Baker Hughes, a GE company, and General Electric have signed a series of agreements meant to accelerate the orderly separation of BHGE from GE.
BHGE said on Tuesday that the agreements focus on long-term collaboration on critical rotating equipment, including aero-derivative and heavy-duty gas turbine technology as well as access to GE Digital’s software and tech.
Also, a series of agreements relates to operations and pricing within BHGE Digital Solutions’ Controls product line, pensions, tax matters, and intercompany services costs.
It is worth noting that all agreements have been approved by both BHGE and General Electric.
Lorenzo Simonelli, BHGE’s chairman, president, and CEO, said: “We are very pleased with the agreements we have reached with our partners at GE. Importantly, there will be no material impact to our outlook, strong balance sheet, or ability to generate cash. We remain well positioned to capitalize on the positive outlook for our industry and are focused on our top priorities of gaining share, improving margins and generating cash.”
GE Chairman and CEO, H. Lawrence Culp, Jr., added: “Earlier this year we announced our intent to pursue an orderly separation from BHGE. The agreements announced today accelerate that plan in a manner that mutually benefits both companies and their shareholders.”
According to their statement on Tuesday, BHGE and GE also agreed on a release from the lock-up restrictions under their stockholders agreement that previously prevented GE from disposing of shares of BHGE common stock until July 2019.
The companies agreed to cooperate on a proposed sale by GE of part of its stake into the market and to a concurrent repurchase of another part of GE’s stake by BHGE. Together, these transactions are expected to maintain GE’s stake in BHGE above 50%.
GE’s remaining stake will be subject to a 180-day lock-up prohibiting further sales into the market without consent from the underwriting banks.
Under the agreements, BHGE said that it had secured a long-term collaboration on critical rotating equipment with GE.

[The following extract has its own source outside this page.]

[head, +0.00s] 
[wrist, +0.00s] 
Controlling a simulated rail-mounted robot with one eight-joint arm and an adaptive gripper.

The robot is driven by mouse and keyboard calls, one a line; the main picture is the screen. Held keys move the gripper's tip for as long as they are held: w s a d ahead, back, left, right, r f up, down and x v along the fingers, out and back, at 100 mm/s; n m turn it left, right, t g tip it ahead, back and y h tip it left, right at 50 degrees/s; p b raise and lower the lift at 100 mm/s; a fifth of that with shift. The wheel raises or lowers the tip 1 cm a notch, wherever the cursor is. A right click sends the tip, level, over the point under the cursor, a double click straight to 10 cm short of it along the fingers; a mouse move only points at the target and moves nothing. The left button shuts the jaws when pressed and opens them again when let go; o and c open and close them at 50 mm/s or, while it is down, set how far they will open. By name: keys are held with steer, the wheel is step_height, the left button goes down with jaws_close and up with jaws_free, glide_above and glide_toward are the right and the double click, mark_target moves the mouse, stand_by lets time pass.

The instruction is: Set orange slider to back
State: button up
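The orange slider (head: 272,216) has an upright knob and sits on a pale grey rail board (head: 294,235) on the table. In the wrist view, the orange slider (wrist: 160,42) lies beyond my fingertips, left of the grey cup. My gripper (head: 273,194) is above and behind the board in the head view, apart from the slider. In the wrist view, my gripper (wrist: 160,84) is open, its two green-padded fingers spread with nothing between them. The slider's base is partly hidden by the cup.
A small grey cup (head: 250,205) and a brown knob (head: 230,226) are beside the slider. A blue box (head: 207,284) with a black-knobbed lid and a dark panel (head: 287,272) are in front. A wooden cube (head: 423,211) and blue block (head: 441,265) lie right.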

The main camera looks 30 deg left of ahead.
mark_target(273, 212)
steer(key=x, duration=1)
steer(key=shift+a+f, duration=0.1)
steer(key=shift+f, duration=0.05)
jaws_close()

The two companies also agreed to form a JV to provide aero-derivative engine services and product management for use in the oil and gas and industrial spaces.

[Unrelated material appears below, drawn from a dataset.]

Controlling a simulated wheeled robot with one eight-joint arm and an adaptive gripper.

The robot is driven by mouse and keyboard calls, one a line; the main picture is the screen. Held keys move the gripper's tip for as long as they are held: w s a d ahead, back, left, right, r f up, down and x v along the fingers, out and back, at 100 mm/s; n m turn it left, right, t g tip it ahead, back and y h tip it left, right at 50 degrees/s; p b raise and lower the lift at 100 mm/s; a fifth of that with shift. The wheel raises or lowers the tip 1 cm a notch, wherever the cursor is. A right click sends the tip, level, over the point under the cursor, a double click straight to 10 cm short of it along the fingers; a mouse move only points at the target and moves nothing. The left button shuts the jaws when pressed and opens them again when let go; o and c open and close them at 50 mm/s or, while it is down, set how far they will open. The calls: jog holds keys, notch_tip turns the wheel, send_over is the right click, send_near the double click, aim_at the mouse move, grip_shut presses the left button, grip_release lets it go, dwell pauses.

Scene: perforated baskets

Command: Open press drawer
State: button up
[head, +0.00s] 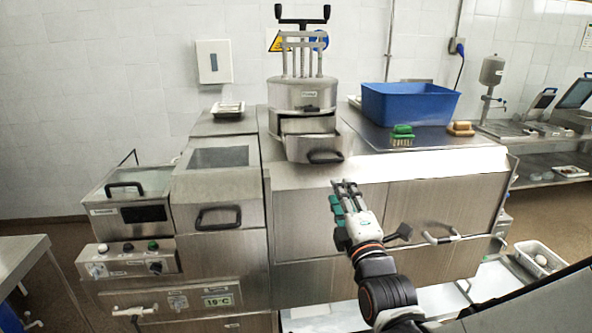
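The press (302,95) is a round steel drum with a black T-handle and upright rods on top, standing on the steel counter. Its drawer (303,148) is a steel box with a black handle (325,157) on the front. The drawer juts out from under the drum toward me, and part of its open top shows. My gripper (346,187) is in front of the counter, below and a little right of the drawer handle, apart from it in the picture. Its fingers look spread, with nothing visible between them.
A blue bin (408,103), a green brush (402,135) and a tan brush (461,129) sit on the counter right of the press. Steel units with black handles (218,217) stand at left. A bar handle (441,238) sticks out from the counter front.

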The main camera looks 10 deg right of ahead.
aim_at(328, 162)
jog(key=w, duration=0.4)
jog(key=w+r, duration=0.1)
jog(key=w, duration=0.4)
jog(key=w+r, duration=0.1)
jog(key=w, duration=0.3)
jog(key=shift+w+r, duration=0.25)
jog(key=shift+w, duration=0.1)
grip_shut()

In parallel, BHGE also entered into long-term supply and distribution agreements with GE for heavy-duty gas turbine technology at the current pricing levels.
The agreements will become effective at the later of July 3, 2019, and the date on which GE and its direct subsidiaries cease to beneficially own, in the aggregate, more than 50% of the outstanding voting power of BHGE’s outstanding common stock (trigger date).
Also, BHGE and GE Digital have agreed to extend their exclusive supplier relationship for digital oil and gas applications.
Another important agreement will see the intercompany services fee that BHGE agreed to pay to GE as part of the merger reduce over time, beginning on January 1, 2019.
GE’s right to nominate five directors to BHGE’s nine-person board will continue until the trigger date, and GE will have a right to nominate one director to the BHGE board following the date until GE ceases to own at least 20% of the voting power of BHGE’s outstanding common stock.